Okay, cindy_lou_who8, here's the mac and cheese "recipe":

Boil some pasta. Drain it.

Make a white sauce. The sacred ratio for a white sauce is 2 T butter, 2 T flour, to 2 C milk, but I'm more likely to frizz a half stick of butter* in a pot until melted, throw in a few high tablespoons of flour, stir it and let that bubble for a while (a few minutes) (to kill the raw flour taste). Whisk in milk until it makes a sauce of an appropriate thickness. At this juncture, for mac and cheese, melt in as much cheese as you want, of whatever kind you wish. Season with nutmeg, salt and pepper. (If you were making a tuna casserole, you would, instead, throw in some drained canned tuna and peas. Salt and pepper to taste.) Add pasta to sauce. Remassage seasoning.

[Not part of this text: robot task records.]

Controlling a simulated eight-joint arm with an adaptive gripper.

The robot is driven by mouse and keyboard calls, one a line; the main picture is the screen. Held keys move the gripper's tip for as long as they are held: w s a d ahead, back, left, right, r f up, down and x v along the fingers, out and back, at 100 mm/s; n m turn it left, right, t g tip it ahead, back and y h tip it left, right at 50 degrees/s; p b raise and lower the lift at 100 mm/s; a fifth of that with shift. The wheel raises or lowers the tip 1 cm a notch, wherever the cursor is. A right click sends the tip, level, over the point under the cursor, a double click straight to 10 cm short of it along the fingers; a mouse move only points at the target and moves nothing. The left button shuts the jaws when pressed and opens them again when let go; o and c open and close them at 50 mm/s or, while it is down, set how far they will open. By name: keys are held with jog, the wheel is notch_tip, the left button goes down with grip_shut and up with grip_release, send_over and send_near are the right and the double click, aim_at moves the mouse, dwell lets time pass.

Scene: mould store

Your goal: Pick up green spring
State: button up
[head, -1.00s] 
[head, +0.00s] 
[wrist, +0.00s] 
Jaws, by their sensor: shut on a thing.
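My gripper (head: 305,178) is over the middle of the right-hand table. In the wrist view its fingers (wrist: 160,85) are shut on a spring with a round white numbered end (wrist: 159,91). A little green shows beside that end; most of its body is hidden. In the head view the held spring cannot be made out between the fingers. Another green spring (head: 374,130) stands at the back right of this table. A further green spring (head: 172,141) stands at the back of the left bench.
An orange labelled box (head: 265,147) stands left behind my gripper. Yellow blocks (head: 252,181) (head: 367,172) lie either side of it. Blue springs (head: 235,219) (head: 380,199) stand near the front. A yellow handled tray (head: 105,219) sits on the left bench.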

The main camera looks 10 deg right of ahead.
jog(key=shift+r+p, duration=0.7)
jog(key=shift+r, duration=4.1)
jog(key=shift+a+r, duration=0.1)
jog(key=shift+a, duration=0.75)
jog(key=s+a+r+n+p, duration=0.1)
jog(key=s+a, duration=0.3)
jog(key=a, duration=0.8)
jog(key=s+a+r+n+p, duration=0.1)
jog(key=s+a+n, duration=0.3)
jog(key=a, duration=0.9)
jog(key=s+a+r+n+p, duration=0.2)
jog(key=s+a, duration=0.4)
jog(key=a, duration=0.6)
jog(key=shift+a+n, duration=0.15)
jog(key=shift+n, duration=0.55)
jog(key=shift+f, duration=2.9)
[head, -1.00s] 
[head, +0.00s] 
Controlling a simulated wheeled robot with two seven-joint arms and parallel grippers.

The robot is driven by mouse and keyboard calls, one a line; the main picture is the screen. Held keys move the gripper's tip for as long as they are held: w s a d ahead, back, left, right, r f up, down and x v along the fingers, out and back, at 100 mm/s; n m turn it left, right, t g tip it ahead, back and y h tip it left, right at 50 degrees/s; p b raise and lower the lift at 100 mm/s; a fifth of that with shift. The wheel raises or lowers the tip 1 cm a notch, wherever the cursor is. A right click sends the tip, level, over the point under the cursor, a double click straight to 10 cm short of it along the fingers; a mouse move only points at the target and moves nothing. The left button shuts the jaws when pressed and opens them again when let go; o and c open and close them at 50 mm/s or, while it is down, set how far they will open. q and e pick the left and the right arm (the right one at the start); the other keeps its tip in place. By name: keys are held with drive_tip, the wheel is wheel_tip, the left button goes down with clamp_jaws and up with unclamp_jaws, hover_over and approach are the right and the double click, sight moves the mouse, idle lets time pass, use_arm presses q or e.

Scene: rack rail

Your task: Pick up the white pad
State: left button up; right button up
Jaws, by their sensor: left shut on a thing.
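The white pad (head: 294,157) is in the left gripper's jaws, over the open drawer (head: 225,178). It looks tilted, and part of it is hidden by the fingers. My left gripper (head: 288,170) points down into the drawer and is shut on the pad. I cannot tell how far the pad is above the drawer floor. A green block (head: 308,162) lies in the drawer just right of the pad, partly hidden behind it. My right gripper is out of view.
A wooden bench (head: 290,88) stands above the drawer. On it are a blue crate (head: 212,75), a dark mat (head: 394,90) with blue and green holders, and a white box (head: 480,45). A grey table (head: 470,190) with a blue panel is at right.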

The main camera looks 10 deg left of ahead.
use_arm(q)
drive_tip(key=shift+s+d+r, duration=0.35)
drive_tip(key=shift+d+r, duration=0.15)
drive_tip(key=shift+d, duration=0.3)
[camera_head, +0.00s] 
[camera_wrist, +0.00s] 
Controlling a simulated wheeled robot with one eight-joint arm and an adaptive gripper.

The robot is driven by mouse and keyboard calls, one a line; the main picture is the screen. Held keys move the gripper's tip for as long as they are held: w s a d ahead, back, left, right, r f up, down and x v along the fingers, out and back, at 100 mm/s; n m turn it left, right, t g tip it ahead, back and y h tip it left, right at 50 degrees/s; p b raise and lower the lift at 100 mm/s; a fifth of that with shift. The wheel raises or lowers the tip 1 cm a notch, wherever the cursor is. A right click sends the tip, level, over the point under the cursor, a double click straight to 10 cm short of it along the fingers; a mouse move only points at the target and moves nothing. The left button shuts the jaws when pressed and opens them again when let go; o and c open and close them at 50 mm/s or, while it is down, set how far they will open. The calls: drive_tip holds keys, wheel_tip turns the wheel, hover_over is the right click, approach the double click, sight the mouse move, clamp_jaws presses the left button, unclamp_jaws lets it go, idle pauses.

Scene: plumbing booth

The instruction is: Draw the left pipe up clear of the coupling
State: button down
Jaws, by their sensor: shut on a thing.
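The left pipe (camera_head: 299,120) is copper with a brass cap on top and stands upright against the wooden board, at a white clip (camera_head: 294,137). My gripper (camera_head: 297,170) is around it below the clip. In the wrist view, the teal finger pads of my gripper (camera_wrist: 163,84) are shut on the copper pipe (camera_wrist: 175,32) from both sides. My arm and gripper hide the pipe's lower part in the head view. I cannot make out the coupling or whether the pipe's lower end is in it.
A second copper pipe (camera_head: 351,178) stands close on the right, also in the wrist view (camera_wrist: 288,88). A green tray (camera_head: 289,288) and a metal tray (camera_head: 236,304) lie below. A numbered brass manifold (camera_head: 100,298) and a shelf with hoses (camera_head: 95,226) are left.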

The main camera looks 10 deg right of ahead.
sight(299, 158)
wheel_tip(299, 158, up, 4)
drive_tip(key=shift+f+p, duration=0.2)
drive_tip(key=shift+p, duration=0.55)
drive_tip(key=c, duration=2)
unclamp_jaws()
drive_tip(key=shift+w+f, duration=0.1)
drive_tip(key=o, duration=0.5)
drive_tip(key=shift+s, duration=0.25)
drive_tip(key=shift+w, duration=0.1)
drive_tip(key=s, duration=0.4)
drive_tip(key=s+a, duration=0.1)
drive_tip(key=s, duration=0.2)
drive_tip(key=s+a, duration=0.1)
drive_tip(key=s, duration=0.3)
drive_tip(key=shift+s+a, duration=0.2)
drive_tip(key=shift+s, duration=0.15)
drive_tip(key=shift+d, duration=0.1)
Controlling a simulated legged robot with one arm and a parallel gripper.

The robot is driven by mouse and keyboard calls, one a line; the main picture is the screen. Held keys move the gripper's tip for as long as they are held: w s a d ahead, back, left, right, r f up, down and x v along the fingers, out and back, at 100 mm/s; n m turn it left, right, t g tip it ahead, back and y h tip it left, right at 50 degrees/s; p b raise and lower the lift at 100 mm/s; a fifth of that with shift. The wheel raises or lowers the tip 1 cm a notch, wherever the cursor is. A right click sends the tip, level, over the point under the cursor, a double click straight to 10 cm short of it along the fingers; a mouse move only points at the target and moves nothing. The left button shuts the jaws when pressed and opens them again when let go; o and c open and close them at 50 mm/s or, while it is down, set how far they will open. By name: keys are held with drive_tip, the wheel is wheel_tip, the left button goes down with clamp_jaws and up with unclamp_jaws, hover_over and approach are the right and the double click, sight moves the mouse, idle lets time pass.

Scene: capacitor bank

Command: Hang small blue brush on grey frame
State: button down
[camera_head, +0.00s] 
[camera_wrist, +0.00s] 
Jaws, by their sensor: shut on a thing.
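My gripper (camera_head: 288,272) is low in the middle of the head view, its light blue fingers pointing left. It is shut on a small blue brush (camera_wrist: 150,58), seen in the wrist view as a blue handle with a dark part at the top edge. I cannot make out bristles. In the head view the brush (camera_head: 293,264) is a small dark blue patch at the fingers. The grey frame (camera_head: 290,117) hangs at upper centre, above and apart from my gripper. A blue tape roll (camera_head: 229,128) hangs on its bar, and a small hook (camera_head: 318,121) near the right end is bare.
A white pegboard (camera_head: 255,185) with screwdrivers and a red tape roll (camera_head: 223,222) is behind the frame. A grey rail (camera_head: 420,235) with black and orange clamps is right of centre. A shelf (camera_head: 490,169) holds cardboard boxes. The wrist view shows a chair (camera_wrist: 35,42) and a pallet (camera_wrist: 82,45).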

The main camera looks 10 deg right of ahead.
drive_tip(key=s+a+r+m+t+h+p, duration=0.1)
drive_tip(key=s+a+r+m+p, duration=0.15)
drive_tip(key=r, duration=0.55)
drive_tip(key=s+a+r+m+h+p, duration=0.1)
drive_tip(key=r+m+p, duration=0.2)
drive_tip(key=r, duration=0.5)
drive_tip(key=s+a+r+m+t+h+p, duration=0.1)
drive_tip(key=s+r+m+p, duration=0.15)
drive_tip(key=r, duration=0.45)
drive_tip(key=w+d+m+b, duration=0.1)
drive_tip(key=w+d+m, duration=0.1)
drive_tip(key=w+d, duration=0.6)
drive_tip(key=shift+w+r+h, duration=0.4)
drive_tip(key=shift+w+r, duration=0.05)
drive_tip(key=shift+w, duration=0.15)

Eating it out of the pot is fine and delicious, but if you want to bake it, you can put it in a heat happy dish and top with crumbs. (I mix bread crumbs with some melted butter and parmesan cheese if I have it.) Bake it (at, say, 400 degrees American) for, oh, any length of time, until the sauce bubbles up at the sides, and before the crumbs burn.

There you have it!

Subtle, right?


* Alright, sometimes a whole stick, and a little more flour.


Sep. 28th, 2009 11:51 pm (UTC)

you make mac and cheese with a roux? I have never tried that...now I have to...damn you. ;)

so do you want the roux thick like a breakfast gravy, or thinner?
Because minus the macaroni and the cheese it's basically my breakfast gravy recipe....except with a whole stick of butter, way more sifted flour and more milk.... :)
Sep. 29th, 2009 12:33 am (UTC)
As thick or thin as you like it... and I can be accused of adding extra flour swished in cold milk at the end to thicken it some more if it's too thin. You know, because I'm such a measurer. :)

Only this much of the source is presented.